As a psychic I have always had a fascination with spirits and folklore. I love history and keeping the old ones alive, because they are.
At our house, we love holiday movies. Gremlins, Die Hard, The Grinch Who Stole Christmas, and of course Nightmare Before Christmas. We will, as always set aside time Christmas eve for It’s a wonderful life, but this year leading up to that sweet Jimmy Stuart eggnog loving film we celebrated Krampusnacht.
My favourite telling of this story is the 2010 movie Krampus directed by the Coen brothers. This year our local drive in was playing it on December 5th, the European festival day of Santa’s beastiful sidekick. I thought it would make for a great outing! sporting way to start the holidays. My guys chickened out. All good. We watched it on tv, ate popcorn and cringed at the ending so eternally dark. I once again, as I had been so long ago became obsessed with this Bavarian tale.
Historically , Santa has a sidekick, and he is not an elf on a shelf.
A tradition filled with a creepy and wonderful twist on jolly old saint Nicholas shows that even he has friends outside his friendly Santa’s village set. In Bavaria and many eastern European countries Santa rides with a beast-like creature that gives a new perspective on the good and evil, naughty and nice theme.
While Santa may be snow bells and candy canes, his sidekick visits homes looking for naughty children, and with his chains, and little helpers, fills his bags not with gifts and presents but with these children, who he then takes to his lair to dine on.
I talked to friends of mine who regaled me with stories of Krampus.
Each described him as a large primal creature with a long tongue, horns, hooves that walked like a human, dragging chains and carrying a basket or bag to capture naughty children in. they remembered with a smile how he visited their schools on his feast day, the eve of December 5th.
One older friend of mine told me he came to her village around dusk. Krampus went home to home, much like Santa. She told me that one year he chased her around her house and scared her so badly that Her mother physically grabbed him by his scruffy mane and threw him out. Ahhhhh the olden golden days of yore. What memories they made!
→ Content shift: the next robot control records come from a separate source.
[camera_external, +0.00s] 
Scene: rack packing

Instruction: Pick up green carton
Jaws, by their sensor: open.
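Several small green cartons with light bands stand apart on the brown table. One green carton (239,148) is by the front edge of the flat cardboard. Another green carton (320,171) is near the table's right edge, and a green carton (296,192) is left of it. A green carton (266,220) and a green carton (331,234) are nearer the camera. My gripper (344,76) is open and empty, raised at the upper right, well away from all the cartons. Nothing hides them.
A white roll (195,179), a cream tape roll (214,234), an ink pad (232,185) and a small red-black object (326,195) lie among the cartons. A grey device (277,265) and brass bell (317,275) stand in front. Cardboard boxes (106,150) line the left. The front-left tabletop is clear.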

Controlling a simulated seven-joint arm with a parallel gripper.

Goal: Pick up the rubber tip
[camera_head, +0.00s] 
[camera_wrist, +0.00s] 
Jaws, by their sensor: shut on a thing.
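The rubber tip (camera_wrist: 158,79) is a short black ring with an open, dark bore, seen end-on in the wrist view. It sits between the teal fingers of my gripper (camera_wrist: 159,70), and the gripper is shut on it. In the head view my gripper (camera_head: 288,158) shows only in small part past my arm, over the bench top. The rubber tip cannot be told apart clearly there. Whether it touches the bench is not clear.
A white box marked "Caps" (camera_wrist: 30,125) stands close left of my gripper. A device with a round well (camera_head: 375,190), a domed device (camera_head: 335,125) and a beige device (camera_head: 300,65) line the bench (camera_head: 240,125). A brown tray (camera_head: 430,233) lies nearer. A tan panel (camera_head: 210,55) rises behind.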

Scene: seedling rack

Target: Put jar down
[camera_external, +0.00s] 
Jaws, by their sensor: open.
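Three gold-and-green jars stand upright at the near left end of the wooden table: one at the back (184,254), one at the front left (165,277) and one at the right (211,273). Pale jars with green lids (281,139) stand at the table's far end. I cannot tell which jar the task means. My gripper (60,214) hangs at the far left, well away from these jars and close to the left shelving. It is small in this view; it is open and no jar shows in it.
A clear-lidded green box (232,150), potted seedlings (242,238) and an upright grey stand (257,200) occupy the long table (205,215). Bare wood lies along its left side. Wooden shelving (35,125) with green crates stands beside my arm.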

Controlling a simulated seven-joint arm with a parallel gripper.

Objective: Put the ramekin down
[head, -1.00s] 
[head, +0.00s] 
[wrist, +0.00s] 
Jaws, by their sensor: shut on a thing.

In some Krampus stories he rode with Santa. Children put out their shoes and if they were good, Santa left treats, if they were bad a birch rod or coal was left as a warning, if they were beyond bad, or had no Christmas spirit Krampus would cart them away.
In Europe crowds still flock to the streets on Krampusnacht to watch the Krampus parade.
A line of mask wearing ghoulish elves and helpers meandering through the crowds pulling the hair of unexpecting onlookers, whacking them with a birch rod (a trademark move) and taunting children (mine would just pop him in the nose likely eliciting a home visit with my luck). Until finally Krampus made his fierce appearance.
However, there is an amazingly stunning, artistic side to all of this. In a four minute New York times mini documentary we see how the traditions have been kept alive by mask makers who beautifully carve the wooden Krampus masks that become family heirlooms. To the credit of these wonderful cultures, these amazing folklores have been coming to life year after year for hundreds of years. This remarkable tradition not only keeps the stories alive, but their ancestors too. Many remember their grandmothers and grandfathers as they retell the tales to little ones. Scary as they may be it is the other side of Santa. In some legends he even looks a bit like him.
In Austria, Ralph Herzog is the oldest Krampus in his town. He explains the traditions of Saint Nicholas and this frightening fiend well. Even famous actors like Kristoph Waltz (django unchained, Inglorious Bastards) describes Krampus and the traditions of his culture on Jimmy Fallon with easy wit and Austrian grace!
Many fairytales of old have dark twists for a reason. They are morality stories.
They are there to teach, educate and keep communities in line. They show the consequences of action and how important hope is in periods (16-17th century) that was so downtrodden and difficult. The Brothers Grimm fairy tales told of Little Red Riding Hood whose grandmother is eaten by a wolf. The new telling has her rescued from his tummy by the lumberjack, but in the original there is no such respite for good old granny.
This year as you sit by your Netflix yule fire and sipping on your apple cider spiked with a bit of good cheer, remember the old ways. Remember to ask your parents what their holidays were like. I guarantee you they were different than ours. I guarantee you they will love to tell you all about their Christmas eve stories and how Santa came to their house and gave them oranges and cinnamon sticks like they did mine. Some may even tell you about the fierce creature they saw one night at dusk lurking about their homes that reminded them to stay good, so they could rest their heads and sleep with the memory of warm kisses of a mothers love after writing their letter to Jolly old saint Nicholas.